GOAL OF THE EXERCISE >>
Look through the lines below and state how many hold the word "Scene". Write only the number.

DATA PROVIDED >>
--- Start ---

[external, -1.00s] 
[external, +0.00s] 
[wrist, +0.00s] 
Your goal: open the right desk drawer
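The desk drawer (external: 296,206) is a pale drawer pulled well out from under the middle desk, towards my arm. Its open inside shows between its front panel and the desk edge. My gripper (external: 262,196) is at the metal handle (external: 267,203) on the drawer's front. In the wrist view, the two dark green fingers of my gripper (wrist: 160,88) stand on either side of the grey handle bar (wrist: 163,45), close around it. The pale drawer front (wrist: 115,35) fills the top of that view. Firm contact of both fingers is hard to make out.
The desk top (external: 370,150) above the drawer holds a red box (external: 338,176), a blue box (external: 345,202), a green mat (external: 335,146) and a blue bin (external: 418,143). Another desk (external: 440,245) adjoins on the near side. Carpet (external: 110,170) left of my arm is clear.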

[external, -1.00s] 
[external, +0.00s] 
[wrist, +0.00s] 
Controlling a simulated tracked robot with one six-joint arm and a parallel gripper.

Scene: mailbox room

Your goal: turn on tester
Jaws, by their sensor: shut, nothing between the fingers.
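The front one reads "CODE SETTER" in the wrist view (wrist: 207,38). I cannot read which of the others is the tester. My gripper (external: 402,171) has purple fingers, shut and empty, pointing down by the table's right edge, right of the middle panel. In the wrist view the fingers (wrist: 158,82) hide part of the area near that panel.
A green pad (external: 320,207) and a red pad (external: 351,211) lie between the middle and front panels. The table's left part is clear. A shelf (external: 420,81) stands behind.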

--- End ---
--- Start ---

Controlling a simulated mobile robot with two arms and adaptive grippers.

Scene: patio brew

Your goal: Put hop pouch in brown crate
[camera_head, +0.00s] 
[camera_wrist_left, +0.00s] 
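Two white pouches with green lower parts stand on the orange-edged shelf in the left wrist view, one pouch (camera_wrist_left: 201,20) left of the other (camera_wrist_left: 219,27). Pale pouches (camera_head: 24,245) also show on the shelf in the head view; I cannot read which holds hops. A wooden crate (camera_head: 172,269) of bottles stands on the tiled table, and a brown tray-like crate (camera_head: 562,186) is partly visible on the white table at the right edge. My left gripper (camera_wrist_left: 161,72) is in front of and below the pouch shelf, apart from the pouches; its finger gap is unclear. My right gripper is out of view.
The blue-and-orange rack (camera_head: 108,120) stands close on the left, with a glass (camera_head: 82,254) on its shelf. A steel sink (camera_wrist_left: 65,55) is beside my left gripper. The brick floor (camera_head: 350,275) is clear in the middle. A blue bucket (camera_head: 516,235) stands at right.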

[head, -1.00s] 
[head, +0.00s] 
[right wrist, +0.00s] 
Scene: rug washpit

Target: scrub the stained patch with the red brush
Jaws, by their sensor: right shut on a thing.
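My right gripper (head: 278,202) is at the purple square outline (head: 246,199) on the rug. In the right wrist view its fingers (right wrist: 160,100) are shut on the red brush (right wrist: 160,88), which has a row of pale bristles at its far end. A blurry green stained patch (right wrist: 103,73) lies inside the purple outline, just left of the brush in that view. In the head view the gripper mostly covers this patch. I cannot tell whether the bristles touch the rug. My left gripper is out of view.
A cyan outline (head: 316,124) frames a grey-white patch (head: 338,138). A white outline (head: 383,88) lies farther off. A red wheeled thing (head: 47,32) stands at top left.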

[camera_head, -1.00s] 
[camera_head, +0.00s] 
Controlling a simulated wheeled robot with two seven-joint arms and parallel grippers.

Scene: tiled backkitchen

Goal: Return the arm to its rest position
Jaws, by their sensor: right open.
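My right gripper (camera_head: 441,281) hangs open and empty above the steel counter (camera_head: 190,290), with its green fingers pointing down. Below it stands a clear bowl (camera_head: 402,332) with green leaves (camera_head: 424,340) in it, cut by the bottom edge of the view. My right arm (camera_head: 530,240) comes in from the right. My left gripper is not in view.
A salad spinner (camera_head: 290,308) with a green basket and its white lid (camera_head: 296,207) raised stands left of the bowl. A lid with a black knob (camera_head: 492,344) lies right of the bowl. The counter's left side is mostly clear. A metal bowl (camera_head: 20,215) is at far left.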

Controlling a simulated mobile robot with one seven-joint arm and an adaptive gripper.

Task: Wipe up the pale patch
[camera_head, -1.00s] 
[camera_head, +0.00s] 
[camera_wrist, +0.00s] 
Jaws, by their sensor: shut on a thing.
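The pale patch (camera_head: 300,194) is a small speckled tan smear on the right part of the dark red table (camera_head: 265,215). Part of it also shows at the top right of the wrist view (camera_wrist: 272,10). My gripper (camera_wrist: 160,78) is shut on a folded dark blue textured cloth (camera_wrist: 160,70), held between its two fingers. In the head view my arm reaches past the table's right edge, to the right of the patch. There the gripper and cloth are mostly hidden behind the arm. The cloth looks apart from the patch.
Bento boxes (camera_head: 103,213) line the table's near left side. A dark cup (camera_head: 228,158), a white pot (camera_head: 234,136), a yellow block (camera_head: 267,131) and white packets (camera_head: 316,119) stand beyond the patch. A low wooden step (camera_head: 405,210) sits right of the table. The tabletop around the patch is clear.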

--- End ---

COMPLETE OUTPUT >>
4